Years ago I wrote off their material as manic-simplistic, but American Idiot—which is now being made into a Broadway musical—woke me up, and 21st Century Breakdown won me over.
Green Day is one of the few '90s bands that has stood the test of time in two simple ways: they're still together (a true accomplishment these days for a '90s band) and their records keep getting stronger.
In addition to the punk ferocity of much of their music, frontman Billie Joe Armstrong has developed a pop song sensibility, hitting on the muses of Lennon-McCartney, Ray Davies, and Pete Townshend, among others.
One of the interesting aspects of this band, from an organizational angle, is that despite the prodigious singer/songwriter/musician talents of Armstrong, the band is demonstrably a team—not a superstar avec back-up musicians—and a democratic one at that. (We're big fans of workforce democracy here at blfr, in case you couldn't tell.)
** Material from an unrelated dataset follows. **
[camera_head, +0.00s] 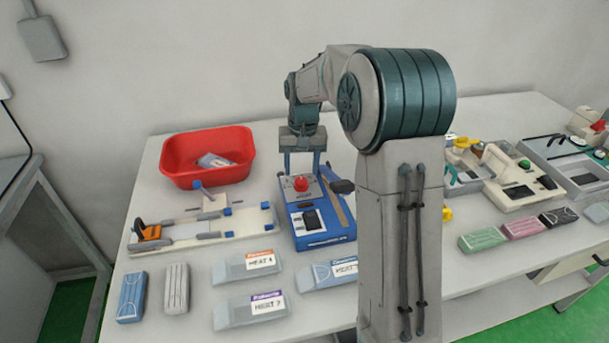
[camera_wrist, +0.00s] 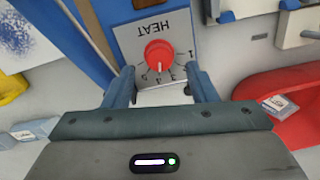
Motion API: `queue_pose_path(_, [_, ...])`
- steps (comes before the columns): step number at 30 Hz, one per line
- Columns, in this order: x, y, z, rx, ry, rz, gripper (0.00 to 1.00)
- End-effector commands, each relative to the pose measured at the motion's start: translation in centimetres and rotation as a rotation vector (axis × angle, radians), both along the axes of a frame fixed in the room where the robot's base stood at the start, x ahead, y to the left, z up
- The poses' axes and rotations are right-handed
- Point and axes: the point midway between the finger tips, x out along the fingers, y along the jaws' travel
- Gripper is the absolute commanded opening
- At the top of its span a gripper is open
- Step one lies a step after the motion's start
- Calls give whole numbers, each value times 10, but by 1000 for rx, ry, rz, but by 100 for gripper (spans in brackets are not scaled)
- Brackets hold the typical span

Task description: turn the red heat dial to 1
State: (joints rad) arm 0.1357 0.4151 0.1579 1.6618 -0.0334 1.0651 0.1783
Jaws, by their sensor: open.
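The red heat dial (camera_head: 301,184) sits on a grey plate at the back of a blue machine (camera_head: 318,229). In the wrist view the dial (camera_wrist: 160,55) shows near the top centre, with an upside-down HEAT label and numbers around its edge. The 1 is at the dial's right in that view. A small pale mark shows on the dial's lower side, but I cannot tell its exact setting. My gripper (camera_wrist: 161,88) is open and empty, its fingers to either side of the dial's lower edge and apart from it. In the head view my gripper (camera_head: 302,160) is just above and behind the dial.
A red bin (camera_head: 207,158) stands behind left, with a packet inside. A white sealing fixture (camera_head: 205,228) lies left of the machine. Labelled HEAT packets (camera_head: 250,310) lie in front. My arm hides part of the table right of the machine.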

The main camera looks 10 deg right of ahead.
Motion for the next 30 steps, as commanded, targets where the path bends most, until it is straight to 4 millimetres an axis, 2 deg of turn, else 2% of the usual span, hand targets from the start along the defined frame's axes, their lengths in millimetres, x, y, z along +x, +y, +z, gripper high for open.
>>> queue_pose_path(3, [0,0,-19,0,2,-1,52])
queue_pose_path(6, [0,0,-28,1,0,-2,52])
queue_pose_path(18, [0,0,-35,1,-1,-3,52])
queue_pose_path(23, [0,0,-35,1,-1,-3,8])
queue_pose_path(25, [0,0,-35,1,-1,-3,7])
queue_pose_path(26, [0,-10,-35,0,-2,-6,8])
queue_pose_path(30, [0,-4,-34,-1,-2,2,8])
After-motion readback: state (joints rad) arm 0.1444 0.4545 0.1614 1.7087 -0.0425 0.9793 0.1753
Armstrong writes the songs but bassist Mike Dirnt and drummer Tre Cool are full participants in the arrangements. The governance model is simple. In Dirnt's words: "We are a democracy with an elected leader" (Armstrong).
And their team friendship and loyalty over two decades has compensated for the centrifugal forces of individual ego that can splinter apart even the best rock & roll organizations.
Meanwhile, their current hit—"Do You Know the Enemy" (live clip below)—has become a testimonial to unbridled passion and exuberance… qualities that business teams of all stripes could clearly use more of. (The "enemy" as the song explains is "the foreman of control," 'the honor to obey," and "silence" in the face of injustice.)
As Ralph Waldo Emerson, the great punk philosopher, used to say: "Sometimes a scream is better than a thesis."